U.S. Federal Reserve Beige Book: Chicago District (Text)

The following is the text of the Federal Reserve Board’s Seventh District-- Chicago.

SEVENTH DISTRICT--CHICAGO

Summary. The pace of economic activity in the Seventh District moderated in October and early November. While contacts generally were cautiously optimistic about the economic outlook, many also expressed concern over the increasingly risk adverse business environment. Consumer spending increased, while business spending was steady. Manufacturing production also increased, with growth leveling off over the reporting period. Construction was again subdued, although nonresidential construction increased slightly. Credit conditions were little changed. Wholesale price increases slowed, but there was some further pass-through to the retail level. Corn, soybean, and cattle prices were up from early October, while milk and hog prices were down.

Consumer spending. Consumer spending increased in October and early November. Retailers reported moderate sales growth with consumers responding to an increase in promotions during the reporting period. Contacts expected retailers to use extended promotional periods and heavy discounting in an effort to keep traffic volumes steady over the upcoming holiday shopping season. Auto sales also increased in October, but the sales pace slowed in early November. Dealers indicated that consumers may be waiting to see what end-of-the year deals will be offered; they also were concerned that recent stock market volatility would weigh on consumer confidence and willingness to spend.
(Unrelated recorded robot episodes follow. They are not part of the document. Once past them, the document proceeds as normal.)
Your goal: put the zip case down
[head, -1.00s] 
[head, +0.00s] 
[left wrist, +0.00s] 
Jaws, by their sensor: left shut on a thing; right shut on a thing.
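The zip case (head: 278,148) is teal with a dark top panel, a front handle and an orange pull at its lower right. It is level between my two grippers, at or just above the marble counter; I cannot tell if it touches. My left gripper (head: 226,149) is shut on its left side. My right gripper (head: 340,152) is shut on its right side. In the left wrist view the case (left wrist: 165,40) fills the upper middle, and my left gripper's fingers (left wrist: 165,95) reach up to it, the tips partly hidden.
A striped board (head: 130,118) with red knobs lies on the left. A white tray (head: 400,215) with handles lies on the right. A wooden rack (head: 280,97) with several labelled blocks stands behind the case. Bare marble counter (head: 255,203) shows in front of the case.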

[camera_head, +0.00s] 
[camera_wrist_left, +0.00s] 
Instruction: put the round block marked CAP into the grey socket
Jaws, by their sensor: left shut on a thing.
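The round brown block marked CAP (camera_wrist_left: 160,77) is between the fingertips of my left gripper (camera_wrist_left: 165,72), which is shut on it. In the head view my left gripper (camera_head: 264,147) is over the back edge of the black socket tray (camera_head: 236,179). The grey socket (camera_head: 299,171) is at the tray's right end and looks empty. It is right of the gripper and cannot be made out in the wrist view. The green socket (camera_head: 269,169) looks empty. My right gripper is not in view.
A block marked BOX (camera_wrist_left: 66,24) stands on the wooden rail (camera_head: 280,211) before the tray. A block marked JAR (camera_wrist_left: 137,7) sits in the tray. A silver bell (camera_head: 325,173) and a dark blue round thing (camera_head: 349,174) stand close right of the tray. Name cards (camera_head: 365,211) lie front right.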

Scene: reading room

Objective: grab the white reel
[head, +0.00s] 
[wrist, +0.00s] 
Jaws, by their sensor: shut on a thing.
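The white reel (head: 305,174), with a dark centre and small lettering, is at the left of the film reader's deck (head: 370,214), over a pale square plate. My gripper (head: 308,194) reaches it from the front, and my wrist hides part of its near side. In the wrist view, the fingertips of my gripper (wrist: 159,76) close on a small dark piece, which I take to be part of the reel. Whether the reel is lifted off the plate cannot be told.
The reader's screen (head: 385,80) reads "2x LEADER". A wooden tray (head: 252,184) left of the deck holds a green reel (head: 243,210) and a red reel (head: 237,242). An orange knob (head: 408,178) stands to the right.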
Business spending. Business spending was steady in October and early November. Several manufacturers said that they were reluctant to build inventories, as the elevated uncertainty surrounding the European and Asian economies had led them to take a “hand-to-mouth” attitude towards ordering. In contrast, contacts generally reported moving ahead with planned purchases of equipment and software. Most, however, indicated that hiring plans remained limited. Labor market conditions deteriorated, with some additional layoffs announced and unemployment in the District edging higher. In addition, growth in billable hours continued to moderate for staffing and professional services, although one staffing firm noted that permanent placements were increasing offsetting some of the decline in the demand for temporary workers.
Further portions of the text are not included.